LISTING
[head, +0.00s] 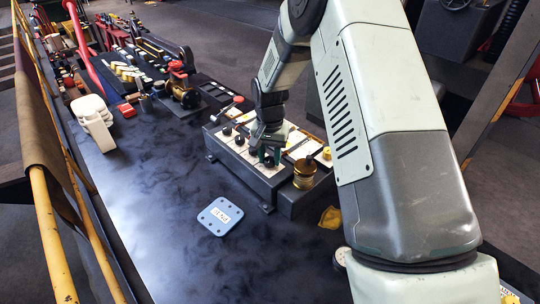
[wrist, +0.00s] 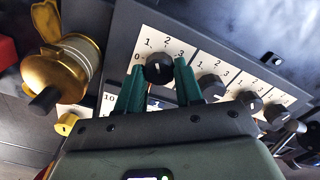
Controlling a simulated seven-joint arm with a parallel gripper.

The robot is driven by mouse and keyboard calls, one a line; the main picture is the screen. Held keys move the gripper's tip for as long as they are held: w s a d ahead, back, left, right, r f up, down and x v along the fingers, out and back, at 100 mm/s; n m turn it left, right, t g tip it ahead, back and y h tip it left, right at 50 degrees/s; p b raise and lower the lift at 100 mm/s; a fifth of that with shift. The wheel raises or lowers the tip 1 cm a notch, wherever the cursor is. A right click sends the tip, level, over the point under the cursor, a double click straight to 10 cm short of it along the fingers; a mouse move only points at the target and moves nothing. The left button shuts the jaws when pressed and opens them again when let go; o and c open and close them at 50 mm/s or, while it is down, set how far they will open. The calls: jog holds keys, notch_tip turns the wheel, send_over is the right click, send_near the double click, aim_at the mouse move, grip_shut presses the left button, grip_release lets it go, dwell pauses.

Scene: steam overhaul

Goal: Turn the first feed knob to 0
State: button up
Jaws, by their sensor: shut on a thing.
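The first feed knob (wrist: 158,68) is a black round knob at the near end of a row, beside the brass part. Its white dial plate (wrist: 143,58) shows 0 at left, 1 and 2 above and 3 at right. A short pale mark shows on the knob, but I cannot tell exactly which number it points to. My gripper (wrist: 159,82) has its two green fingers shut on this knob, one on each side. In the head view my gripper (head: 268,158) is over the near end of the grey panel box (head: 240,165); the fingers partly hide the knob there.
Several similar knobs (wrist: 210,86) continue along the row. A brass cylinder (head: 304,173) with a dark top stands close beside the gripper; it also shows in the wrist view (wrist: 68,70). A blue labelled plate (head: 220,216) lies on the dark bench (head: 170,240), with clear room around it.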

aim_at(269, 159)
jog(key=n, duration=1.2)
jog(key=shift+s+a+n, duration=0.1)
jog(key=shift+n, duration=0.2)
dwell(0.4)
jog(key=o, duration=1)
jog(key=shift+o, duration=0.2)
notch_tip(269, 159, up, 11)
* * *
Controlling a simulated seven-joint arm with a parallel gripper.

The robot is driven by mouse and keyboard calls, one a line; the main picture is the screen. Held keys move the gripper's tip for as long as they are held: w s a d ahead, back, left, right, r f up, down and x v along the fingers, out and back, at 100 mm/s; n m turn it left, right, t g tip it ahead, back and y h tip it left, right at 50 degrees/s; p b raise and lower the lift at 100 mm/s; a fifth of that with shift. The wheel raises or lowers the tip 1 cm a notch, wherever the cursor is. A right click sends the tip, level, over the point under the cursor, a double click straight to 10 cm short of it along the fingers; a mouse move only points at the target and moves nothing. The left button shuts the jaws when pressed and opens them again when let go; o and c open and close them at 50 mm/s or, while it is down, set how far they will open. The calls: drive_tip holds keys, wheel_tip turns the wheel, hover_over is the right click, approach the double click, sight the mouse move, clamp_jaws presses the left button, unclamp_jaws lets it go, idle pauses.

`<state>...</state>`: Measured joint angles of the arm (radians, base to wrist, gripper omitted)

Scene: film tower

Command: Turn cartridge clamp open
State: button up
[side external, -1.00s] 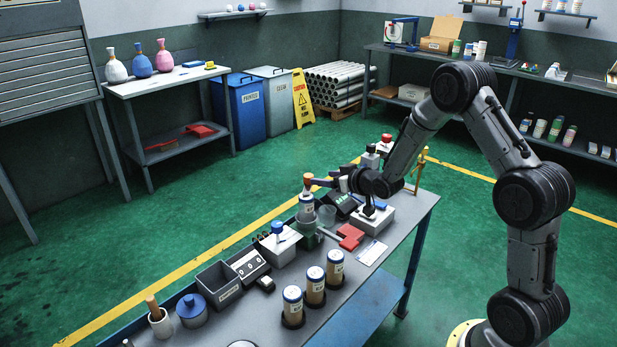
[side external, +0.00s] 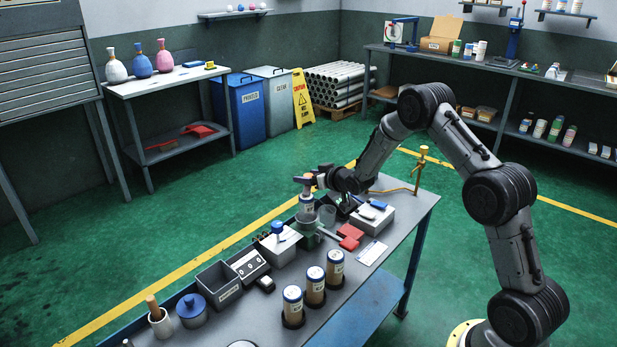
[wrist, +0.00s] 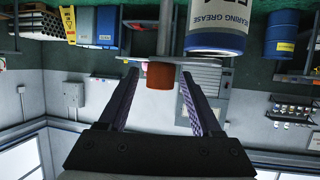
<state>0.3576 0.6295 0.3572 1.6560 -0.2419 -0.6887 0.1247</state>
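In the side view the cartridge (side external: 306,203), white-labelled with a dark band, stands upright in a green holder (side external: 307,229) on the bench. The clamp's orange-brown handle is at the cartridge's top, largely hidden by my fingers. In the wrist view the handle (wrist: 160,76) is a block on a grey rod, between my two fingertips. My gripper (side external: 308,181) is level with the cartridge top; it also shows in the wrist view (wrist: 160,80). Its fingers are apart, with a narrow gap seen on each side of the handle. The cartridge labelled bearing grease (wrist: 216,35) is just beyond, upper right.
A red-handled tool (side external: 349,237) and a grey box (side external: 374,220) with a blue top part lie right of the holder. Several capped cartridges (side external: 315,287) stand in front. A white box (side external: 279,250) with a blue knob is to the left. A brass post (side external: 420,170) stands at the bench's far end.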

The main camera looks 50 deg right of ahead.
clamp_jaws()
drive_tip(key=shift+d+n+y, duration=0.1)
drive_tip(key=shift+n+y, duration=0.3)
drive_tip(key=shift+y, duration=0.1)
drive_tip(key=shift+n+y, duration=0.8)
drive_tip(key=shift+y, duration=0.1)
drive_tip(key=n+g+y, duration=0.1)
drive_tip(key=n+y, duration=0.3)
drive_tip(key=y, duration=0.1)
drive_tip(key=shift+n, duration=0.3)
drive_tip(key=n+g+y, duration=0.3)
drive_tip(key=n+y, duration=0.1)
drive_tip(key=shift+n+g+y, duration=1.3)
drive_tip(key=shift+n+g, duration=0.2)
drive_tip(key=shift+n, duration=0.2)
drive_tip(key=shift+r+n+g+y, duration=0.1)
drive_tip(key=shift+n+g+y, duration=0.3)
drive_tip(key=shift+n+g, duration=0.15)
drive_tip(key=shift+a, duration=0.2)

AIM
Pull out all lines from the listing that contain the string "Scene".

SOLUTION FOR THIS EXERCISE
Scene: steam overhaul
Scene: film tower

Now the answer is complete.